━━━━━ Data shown

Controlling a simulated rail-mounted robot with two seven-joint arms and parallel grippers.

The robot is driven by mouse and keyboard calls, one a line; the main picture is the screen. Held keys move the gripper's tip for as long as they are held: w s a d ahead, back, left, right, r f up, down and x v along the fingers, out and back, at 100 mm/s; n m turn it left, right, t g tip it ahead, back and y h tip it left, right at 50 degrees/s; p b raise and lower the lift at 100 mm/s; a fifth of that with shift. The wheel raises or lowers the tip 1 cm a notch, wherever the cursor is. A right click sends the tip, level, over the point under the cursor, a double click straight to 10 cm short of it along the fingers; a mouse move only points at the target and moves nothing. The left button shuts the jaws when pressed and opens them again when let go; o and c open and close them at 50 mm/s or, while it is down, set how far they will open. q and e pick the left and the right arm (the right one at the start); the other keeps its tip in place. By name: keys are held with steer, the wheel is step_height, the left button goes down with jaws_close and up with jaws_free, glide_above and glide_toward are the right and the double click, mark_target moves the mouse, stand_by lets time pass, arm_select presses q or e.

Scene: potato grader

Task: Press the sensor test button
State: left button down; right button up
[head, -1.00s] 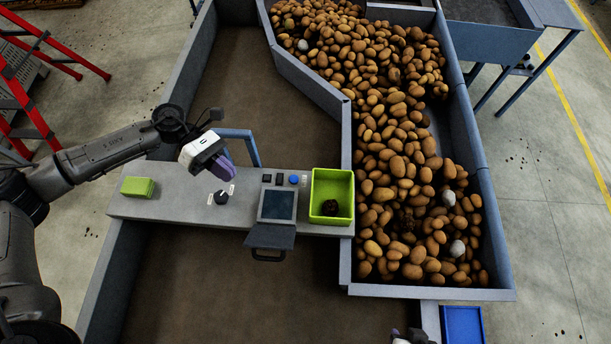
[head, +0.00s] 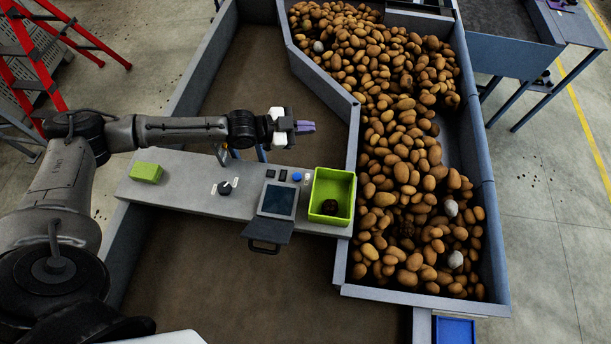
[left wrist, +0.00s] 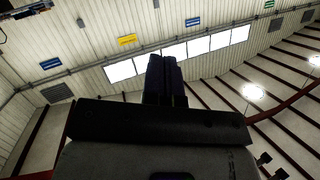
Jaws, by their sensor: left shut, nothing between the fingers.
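The control panel (head: 195,187) spans the sorting table. A round blue button (head: 297,176) sits near its right end, beside two small dark square switches (head: 277,174) and a white label (head: 307,179). I cannot read any lettering, so I cannot confirm which is the sensor test button. My left gripper (head: 306,127) is shut and empty. Its purple fingers point right, above and beyond the button in the head view, touching nothing. In the left wrist view, its dark closed fingers (left wrist: 165,80) stand against the ceiling. My right gripper is out of view.
A tilted screen (head: 277,201) and a black dial (head: 225,188) are on the panel. A green bin (head: 331,186) holding a dark lump stands right of the buttons. A green block (head: 146,172) lies at the left end. Potatoes (head: 400,130) fill the right trough.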

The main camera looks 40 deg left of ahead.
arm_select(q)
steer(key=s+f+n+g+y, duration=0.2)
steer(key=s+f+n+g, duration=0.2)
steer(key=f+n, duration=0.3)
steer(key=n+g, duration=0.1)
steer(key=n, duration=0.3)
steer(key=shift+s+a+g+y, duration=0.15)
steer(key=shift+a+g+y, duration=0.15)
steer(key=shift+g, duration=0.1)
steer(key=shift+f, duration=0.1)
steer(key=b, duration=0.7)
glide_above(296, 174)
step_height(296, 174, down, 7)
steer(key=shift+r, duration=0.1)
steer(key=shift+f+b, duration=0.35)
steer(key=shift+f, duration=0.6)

━━━━━━━━━━

* **What is needed**: Return only the lines running from the top of the data to the line that holds "[left wrist, +0.00s]". Include both of those lines, but skip the pictures.

* **Output**:
Controlling a simulated rail-mounted robot with two seven-joint arms and parallel grippers.

The robot is driven by mouse and keyboard calls, one a line; the main picture is the screen. Held keys move the gripper's tip for as long as they are held: w s a d ahead, back, left, right, r f up, down and x v along the fingers, out and back, at 100 mm/s; n m turn it left, right, t g tip it ahead, back and y h tip it left, right at 50 degrees/s; p b raise and lower the lift at 100 mm/s; a fifth of that with shift. The wheel raises or lowers the tip 1 cm a notch, wherever the cursor is. A right click sends the tip, level, over the point under the cursor, a double click straight to 10 cm short of it along the fingers; a mouse move only points at the target and moves nothing. The left button shuts the jaws when pressed and opens them again when let go; o and c open and close them at 50 mm/s or, while it is down, set how far they will open. q and e pick the left and the right arm (the right one at the start); the other keeps its tip in place. By name: keys are held with steer, the wheel is step_height, the left button goes down with jaws_close and up with jaws_free, glide_above and glide_toward are the right and the double click, mark_target moves the mouse, stand_by lets time pass, arm_select presses q or e.

Scene: potato grader

Task: Press the sensor test button
State: left button down; right button up
[head, -1.00s] 
[head, +0.00s] 
[left wrist, +0.00s] 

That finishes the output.